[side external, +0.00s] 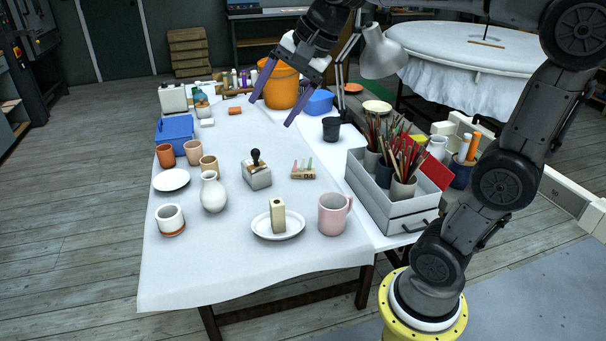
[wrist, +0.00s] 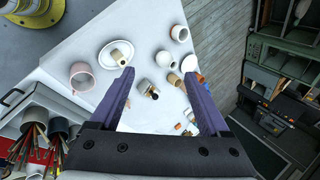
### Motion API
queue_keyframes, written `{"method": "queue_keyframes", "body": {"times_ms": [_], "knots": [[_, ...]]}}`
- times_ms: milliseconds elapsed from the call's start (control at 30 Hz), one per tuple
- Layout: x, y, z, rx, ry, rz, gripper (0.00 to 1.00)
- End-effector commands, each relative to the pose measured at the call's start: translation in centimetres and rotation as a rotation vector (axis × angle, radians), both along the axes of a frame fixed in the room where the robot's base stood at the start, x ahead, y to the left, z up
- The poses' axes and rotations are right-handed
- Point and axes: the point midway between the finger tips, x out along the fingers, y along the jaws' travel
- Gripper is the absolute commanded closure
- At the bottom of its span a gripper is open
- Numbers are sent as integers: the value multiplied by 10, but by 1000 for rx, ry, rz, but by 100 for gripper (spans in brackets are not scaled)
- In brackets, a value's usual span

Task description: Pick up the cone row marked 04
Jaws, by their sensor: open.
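The cone row marked 04 (side external: 303,174) is a small tan block with several small coloured cones standing on it. It sits on the white-covered table, right of a grey box with a black-knobbed stamp (side external: 257,174). My gripper (side external: 270,112) has two purple fingers spread wide apart with nothing between them. It hangs above the far part of the table, well above and behind the cone row in the side view. In the wrist view my gripper (wrist: 158,75) points down over the table; the stamp (wrist: 148,88) shows between the fingers. I cannot make out the cone row there; the left finger may hide it.
A pink mug (side external: 333,214), a white plate (side external: 262,229) with a tan block, and a white vase (side external: 213,192) stand nearer. A grey tool caddy (side external: 385,203) with brushes is to the right. A black cup (side external: 331,129) and orange bucket (side external: 281,87) stand behind.

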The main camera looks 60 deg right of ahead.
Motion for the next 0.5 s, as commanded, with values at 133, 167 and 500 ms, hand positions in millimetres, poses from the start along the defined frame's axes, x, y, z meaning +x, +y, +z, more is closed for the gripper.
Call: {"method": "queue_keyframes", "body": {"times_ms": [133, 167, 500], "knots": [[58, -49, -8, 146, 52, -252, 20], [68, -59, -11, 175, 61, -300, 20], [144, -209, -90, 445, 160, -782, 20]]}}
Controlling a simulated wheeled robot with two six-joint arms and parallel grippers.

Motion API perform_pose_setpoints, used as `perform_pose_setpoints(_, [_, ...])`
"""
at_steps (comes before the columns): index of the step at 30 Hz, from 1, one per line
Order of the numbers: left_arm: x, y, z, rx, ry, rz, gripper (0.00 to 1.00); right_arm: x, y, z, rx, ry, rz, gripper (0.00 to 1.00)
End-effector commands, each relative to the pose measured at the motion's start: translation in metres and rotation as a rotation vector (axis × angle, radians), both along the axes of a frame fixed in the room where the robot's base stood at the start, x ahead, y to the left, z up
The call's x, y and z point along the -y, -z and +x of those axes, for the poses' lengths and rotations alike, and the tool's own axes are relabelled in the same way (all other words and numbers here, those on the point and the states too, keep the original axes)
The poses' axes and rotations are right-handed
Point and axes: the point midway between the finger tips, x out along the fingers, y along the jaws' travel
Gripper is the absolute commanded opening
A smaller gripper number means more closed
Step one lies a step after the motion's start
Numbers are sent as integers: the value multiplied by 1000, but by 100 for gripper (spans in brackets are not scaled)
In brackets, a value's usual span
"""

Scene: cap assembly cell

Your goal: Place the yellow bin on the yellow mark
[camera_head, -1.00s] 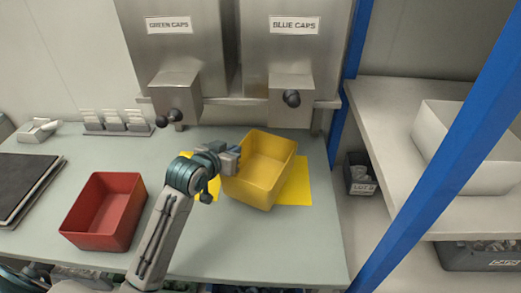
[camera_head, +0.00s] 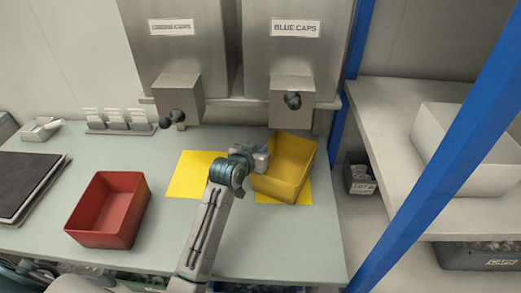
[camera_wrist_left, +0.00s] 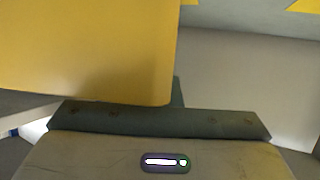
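The yellow bin (camera_head: 287,170) is at the right of the table, below the blue-caps dispenser. It is over a yellow mark (camera_head: 301,197), hiding much of it; I cannot tell whether it touches the table. Another yellow patch (camera_head: 190,176) is bare to the left. My left gripper (camera_head: 262,158) is at the bin's left wall and appears shut on it, with the fingertips partly hidden. In the left wrist view the bin (camera_wrist_left: 85,50) fills the upper left, close to the dark gripper part (camera_wrist_left: 160,121). My right gripper is not in view.
A red bin (camera_head: 108,211) stands at the left. Metal dispensers (camera_head: 292,95) with dark knobs stand behind. A blue post (camera_head: 440,160) and a shelf with a white bin (camera_head: 463,147) are at the right.

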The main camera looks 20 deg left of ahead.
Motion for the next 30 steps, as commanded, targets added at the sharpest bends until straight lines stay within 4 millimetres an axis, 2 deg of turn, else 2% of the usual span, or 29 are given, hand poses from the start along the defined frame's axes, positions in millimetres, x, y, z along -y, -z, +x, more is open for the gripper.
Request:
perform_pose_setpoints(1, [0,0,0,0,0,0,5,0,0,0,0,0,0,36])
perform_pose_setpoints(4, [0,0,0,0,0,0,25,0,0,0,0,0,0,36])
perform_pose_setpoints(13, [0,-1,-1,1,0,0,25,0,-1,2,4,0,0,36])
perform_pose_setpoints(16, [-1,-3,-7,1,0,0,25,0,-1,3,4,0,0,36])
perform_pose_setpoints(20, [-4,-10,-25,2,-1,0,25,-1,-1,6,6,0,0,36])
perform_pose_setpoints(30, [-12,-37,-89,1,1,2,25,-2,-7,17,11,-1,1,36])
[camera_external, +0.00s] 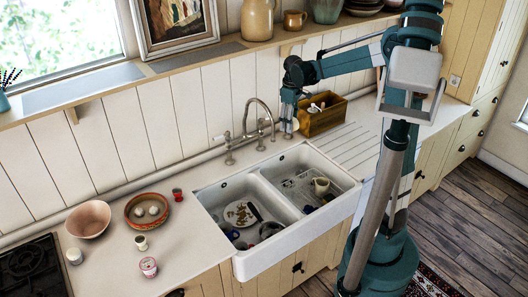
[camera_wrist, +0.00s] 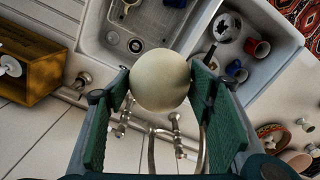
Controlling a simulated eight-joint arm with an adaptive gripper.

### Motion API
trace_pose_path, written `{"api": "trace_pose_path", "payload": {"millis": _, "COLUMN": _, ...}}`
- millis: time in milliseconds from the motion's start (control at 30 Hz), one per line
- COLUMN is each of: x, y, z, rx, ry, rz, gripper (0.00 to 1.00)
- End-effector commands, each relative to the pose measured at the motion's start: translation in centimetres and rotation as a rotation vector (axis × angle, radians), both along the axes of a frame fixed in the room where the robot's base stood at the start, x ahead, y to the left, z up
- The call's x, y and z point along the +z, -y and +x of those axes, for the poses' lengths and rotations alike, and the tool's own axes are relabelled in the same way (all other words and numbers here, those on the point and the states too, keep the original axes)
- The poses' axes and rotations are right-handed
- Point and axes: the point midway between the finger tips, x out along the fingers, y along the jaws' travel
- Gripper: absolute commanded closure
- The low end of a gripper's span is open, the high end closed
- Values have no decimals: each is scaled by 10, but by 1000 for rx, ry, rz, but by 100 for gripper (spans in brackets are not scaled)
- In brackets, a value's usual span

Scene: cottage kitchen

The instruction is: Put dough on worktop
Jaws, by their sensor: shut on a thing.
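My gripper (camera_external: 290,118) is above the back edge of the sink, to the right of the tap. In the wrist view, its green-padded fingers (camera_wrist: 160,88) are shut on a pale round dough ball (camera_wrist: 160,72). The ball also shows small at the fingertips in the external view (camera_external: 292,126), held in the air. The pale worktop (camera_external: 190,240) lies left of the sink, and a grooved draining part (camera_external: 345,150) lies to its right. Two more pale balls (camera_external: 148,211) sit in a terracotta bowl on the left worktop.
The double white sink (camera_external: 257,250) holds dishes and cups. The tap (camera_external: 260,125) rises close left of my gripper. A wooden crate (camera_external: 322,118) stands just right. A pink bowl (camera_external: 88,219), small red cup (camera_external: 177,194) and jars occupy the left worktop, with clear patches between.

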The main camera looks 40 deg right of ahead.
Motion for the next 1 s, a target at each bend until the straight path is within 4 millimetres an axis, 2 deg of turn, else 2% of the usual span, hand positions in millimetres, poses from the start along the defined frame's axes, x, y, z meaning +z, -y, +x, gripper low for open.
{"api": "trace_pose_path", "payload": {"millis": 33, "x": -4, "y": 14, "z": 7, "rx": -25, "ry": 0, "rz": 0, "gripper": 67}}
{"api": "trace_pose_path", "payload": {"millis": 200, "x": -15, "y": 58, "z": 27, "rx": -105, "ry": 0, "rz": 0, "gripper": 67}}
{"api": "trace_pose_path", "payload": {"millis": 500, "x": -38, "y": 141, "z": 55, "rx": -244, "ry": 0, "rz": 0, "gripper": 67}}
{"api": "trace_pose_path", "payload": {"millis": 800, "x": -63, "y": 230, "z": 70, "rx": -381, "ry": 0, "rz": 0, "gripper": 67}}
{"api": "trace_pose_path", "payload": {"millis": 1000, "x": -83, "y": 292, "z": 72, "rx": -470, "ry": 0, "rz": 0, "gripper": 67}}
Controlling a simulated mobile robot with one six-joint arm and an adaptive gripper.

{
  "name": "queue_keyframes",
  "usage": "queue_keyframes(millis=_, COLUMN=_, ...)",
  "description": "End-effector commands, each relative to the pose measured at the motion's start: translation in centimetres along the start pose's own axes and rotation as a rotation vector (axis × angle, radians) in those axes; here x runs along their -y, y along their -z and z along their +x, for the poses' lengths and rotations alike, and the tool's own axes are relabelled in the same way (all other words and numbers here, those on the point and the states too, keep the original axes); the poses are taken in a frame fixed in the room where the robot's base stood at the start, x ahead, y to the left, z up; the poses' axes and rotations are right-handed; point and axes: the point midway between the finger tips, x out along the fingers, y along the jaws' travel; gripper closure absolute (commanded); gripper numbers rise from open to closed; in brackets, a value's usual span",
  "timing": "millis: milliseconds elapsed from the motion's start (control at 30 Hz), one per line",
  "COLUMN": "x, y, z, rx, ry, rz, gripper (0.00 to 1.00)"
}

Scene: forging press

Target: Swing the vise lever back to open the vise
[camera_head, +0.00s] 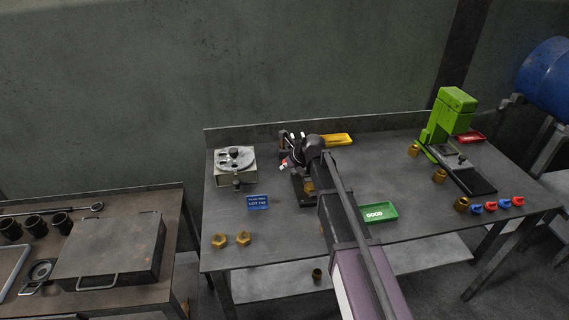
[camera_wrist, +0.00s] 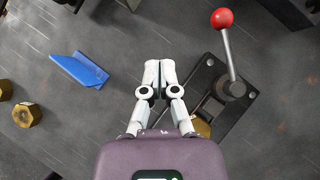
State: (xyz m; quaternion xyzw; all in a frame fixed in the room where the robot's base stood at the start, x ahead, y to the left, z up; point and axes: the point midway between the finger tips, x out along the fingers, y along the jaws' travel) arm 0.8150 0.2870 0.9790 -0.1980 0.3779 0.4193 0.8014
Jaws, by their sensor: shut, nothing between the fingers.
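The vise lever has a red ball knob (camera_wrist: 222,18) on a metal rod (camera_wrist: 230,55) that rises from a dark pivot (camera_wrist: 236,86). In the wrist view the knob lies up and right of my fingertips, apart from them. The vise base (camera_wrist: 203,80) is a dark plate to the right of the fingers, with a brass part (camera_wrist: 202,127) at it, partly hidden by my gripper. My gripper (camera_wrist: 158,70) is shut and empty, its fingertips together. In the head view the red knob (camera_head: 284,163) shows left of my arm, and the vise base (camera_head: 305,198) is partly hidden.
A blue sign (camera_wrist: 78,68) stands left of my fingers, with brass nuts (camera_wrist: 26,114) beyond it. The bench's front middle is fairly clear.

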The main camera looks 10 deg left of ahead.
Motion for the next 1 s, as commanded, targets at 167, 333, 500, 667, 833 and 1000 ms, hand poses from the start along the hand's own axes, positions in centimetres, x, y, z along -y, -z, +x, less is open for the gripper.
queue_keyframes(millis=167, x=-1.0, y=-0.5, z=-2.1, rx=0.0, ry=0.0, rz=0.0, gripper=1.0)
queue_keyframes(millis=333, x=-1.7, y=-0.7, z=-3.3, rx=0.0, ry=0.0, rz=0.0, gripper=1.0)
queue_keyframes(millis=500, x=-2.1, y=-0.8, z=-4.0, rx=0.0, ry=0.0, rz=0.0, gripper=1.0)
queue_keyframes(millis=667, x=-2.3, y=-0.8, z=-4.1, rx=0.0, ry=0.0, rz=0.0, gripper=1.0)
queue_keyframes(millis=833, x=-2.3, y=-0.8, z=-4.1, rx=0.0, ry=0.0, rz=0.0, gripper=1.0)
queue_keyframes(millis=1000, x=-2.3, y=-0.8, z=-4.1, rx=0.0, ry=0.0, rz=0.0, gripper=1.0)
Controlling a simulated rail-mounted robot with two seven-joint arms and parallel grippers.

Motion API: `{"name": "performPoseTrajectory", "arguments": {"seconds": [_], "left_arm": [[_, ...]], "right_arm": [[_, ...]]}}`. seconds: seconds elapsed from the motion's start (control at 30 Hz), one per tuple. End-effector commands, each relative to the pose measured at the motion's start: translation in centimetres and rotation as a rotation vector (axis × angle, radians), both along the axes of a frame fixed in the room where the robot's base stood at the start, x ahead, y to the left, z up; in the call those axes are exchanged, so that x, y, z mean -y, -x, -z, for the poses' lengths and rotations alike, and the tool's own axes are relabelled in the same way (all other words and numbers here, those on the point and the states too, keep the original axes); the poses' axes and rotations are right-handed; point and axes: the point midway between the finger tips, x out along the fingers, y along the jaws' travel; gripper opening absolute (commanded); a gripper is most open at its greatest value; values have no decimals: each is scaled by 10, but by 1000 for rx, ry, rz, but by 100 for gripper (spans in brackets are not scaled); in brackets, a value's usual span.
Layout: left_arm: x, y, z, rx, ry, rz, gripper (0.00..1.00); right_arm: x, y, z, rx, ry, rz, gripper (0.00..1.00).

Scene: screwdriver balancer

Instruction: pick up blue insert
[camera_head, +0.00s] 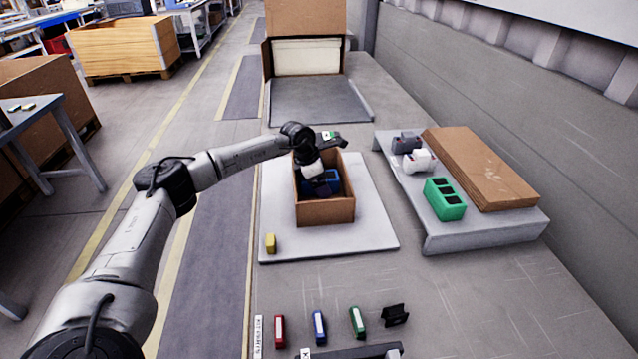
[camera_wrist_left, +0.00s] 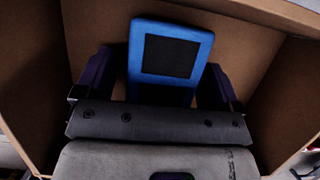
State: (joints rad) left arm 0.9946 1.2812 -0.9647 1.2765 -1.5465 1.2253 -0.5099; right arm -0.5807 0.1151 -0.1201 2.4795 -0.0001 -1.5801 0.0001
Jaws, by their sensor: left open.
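The blue insert (camera_head: 334,178) stands inside an open cardboard box (camera_head: 326,213) and is partly hidden by my left gripper (camera_head: 320,187). In the left wrist view, the blue insert (camera_wrist_left: 140,55) has a dark rectangular recess in its upper face. My left gripper (camera_wrist_left: 158,80) is open, with one dark finger on each side of the insert. Its lower part is hidden behind the gripper body, and I cannot tell whether the fingers touch it. My right gripper is not in view.
The box stands on a pale board (camera_head: 370,232) with a small yellow block (camera_head: 271,243). A grey stand (camera_head: 470,240) at right holds a green insert (camera_head: 444,199), other small parts and flat cardboard. Red (camera_head: 280,331), blue (camera_head: 319,327) and green (camera_head: 357,322) pieces lie in front.

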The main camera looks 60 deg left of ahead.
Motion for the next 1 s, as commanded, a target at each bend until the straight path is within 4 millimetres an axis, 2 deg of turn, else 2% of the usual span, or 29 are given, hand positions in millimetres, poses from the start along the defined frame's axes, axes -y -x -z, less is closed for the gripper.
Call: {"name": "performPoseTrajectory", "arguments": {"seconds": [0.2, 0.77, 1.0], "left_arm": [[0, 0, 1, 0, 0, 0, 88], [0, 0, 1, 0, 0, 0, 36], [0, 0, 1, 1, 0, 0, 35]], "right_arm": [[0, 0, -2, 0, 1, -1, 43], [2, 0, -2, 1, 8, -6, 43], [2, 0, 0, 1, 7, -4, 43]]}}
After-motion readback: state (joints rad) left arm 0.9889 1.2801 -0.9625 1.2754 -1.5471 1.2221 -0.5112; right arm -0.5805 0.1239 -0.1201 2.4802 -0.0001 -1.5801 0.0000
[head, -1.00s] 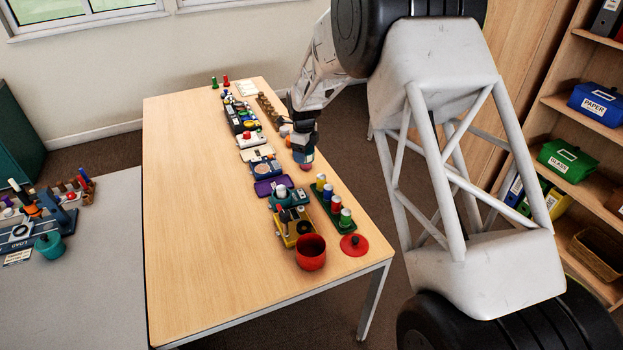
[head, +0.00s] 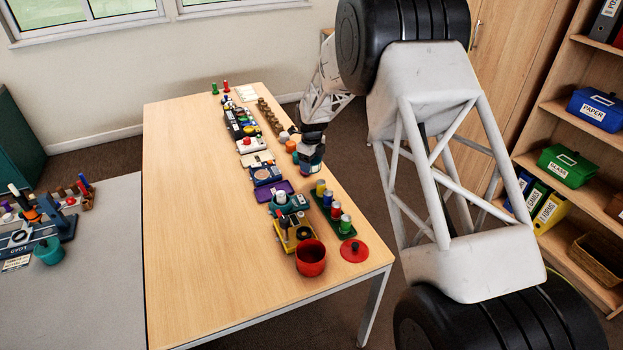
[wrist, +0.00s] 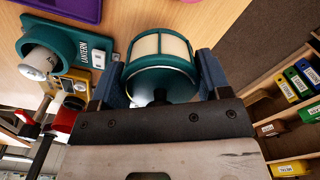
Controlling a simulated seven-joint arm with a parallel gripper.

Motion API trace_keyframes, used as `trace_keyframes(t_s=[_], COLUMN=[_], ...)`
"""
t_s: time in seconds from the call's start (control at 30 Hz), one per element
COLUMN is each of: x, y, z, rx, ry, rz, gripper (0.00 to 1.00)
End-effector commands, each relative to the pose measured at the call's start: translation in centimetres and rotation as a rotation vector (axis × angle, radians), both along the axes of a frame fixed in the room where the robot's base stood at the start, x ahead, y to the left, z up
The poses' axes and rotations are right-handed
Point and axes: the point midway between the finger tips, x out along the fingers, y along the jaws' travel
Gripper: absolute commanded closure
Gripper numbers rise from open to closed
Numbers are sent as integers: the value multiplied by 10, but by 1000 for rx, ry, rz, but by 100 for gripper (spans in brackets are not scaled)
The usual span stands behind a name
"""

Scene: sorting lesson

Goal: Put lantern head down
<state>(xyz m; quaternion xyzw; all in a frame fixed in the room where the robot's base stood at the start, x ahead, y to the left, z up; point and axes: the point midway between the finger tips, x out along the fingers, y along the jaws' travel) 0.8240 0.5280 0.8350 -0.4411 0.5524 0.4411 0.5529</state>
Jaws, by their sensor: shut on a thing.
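My gripper (wrist: 160,82) is shut on the lantern head (wrist: 160,48), a teal piece with cream panels and a black knob. The knob faces my palm, and a blue finger presses on each side. In the head view my gripper (head: 311,160) is above the table's right side, beyond the lantern base; the held head is small and hard to make out there. The teal lantern base (wrist: 84,50), labelled LANTERN, is at the left in the wrist view, with a white bulb (wrist: 38,62) in its ring. In the head view the base (head: 289,202) stands near the table's front.
A yellow tray (head: 295,237), a red pot (head: 310,258), a red lid (head: 354,250) and a green rack (head: 333,212) of coloured cylinders surround the base. A purple tray (head: 273,192) lies behind it. The table's left side (head: 200,220) is clear.

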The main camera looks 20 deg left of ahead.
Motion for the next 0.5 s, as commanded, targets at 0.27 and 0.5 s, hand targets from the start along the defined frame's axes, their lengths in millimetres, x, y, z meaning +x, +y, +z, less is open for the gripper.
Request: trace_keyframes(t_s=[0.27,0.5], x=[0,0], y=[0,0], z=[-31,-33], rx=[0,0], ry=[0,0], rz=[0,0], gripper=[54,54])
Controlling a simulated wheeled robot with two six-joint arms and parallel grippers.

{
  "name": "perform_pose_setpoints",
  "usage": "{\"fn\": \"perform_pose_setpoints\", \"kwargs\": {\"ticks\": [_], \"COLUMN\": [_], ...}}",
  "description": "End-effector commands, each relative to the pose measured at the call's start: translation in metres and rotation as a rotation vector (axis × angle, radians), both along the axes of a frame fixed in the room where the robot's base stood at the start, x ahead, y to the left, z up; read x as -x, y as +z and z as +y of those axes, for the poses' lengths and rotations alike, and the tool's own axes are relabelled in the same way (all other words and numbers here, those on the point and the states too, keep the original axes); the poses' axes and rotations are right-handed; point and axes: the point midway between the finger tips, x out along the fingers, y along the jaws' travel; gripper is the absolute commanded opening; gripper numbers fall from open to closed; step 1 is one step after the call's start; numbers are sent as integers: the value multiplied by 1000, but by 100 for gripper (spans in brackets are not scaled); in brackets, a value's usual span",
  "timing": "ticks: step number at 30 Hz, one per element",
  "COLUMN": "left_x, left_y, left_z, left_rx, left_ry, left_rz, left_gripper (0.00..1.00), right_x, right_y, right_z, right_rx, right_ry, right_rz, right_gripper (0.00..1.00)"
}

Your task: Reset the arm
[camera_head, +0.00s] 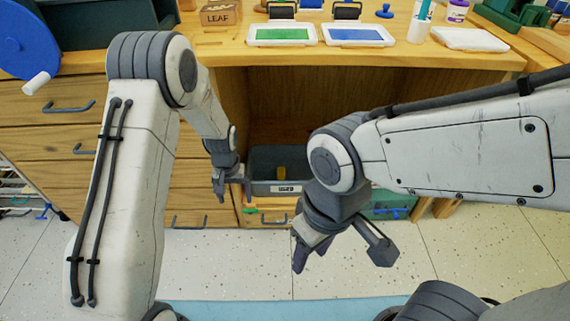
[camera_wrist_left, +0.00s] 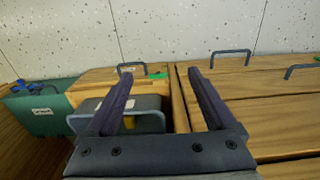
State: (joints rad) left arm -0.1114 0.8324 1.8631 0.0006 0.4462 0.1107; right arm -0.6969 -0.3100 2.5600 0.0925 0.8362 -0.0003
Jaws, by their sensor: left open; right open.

※ ※ ※

TASK BRIEF: Return from the data every line that holds "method".

RESULT OF THIS EXERCISE:
queue_keyframes, written `{"method": "queue_keyframes", "body": {"times_ms": [_], "knots": [[_, ...]]}}`
Call: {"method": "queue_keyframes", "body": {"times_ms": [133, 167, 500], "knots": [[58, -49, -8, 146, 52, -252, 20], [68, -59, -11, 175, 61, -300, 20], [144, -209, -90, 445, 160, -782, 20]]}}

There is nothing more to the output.